Perhaps one of the reasons that fraud is so easily committed is that banks aren't doing their part to verify the legitimacy of checks being cashed. At least one credit union in British Columbia, Canada has admitted that they do not compare the account checks were deposited into versus the name to which the checks are made out, allowing one fraudster to deposit checks made out to other parties into his own account over a period of 10 years! The bank representative attests that "Every single financial institution uses the same system."
Sinkholes Devastate Communities as Mother Nature Fights Back Against Sprawl
Imagine waking up in the middle of the night to a deafening noise and running to a family member's bedroom only to find that everything: their bed, their dresser, even your loved one have disappeared into the ground, never to be seen again. That is the horror that one Florida family experienced in 2013, and that was just the beginning.

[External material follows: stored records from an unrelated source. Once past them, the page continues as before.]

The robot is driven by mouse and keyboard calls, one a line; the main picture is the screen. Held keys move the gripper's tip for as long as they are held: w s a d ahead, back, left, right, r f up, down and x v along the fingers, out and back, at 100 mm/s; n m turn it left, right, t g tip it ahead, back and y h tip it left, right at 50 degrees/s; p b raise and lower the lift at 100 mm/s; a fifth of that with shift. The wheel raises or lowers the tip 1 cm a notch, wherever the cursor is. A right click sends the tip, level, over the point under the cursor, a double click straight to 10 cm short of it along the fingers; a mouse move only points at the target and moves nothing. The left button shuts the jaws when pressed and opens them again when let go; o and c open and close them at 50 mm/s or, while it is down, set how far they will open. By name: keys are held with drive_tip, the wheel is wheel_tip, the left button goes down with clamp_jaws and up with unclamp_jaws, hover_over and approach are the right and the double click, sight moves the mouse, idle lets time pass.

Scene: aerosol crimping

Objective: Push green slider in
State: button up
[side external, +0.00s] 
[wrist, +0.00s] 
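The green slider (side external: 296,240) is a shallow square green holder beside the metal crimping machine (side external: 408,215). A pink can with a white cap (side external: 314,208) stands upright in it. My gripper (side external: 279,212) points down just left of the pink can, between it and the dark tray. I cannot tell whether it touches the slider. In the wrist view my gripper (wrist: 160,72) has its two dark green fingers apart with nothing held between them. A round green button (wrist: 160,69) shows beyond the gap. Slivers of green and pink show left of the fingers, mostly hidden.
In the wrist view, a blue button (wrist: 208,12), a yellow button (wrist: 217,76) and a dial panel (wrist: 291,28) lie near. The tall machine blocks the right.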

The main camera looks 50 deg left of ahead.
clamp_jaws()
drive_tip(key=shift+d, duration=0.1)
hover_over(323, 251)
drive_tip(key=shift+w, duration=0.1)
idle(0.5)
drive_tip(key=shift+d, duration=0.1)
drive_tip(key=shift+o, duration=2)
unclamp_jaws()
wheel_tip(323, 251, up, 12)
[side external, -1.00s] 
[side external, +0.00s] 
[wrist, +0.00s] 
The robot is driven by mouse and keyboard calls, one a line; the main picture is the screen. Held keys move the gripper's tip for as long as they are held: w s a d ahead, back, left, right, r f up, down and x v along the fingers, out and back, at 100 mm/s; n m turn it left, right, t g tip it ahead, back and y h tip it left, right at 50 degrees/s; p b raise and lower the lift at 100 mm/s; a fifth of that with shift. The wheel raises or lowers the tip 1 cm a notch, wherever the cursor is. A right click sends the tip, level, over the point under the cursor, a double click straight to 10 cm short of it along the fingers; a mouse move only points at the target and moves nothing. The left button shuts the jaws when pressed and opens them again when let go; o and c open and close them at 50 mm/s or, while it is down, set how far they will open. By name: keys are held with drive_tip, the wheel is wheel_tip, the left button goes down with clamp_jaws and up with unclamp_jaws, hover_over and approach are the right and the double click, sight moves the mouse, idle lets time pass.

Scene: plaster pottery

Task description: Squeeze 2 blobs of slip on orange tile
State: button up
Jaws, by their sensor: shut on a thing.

2 homes, a boat and a swimming pool were sucked into one in a single night. One California community was destroyed; a resort complex in Walt Disney World was eaten up; and an entire town (over 25 miles) in Louisiana was completely swallowed. (The first 40 seconds of the video showing the LA sinkhole will make your hairs stand on end!)
The worst part? Insurance companies (especially outside of Florida where sinkholes are more common) seem paralyzed to know how to deal with this problem, leaving homeowners, and their HOAs, in the lurch.
Aside from making for a shocking gossip item, a scandal can bring into light an instance of wrong-doing or injustice, but it can also damage reputations of both the guilty and the innocent. Sometimes, the best thing we can do to avoid the negative attention is to simply be open and transparent with our money, polite, and fair to others, and hire a good lawyer…just in case.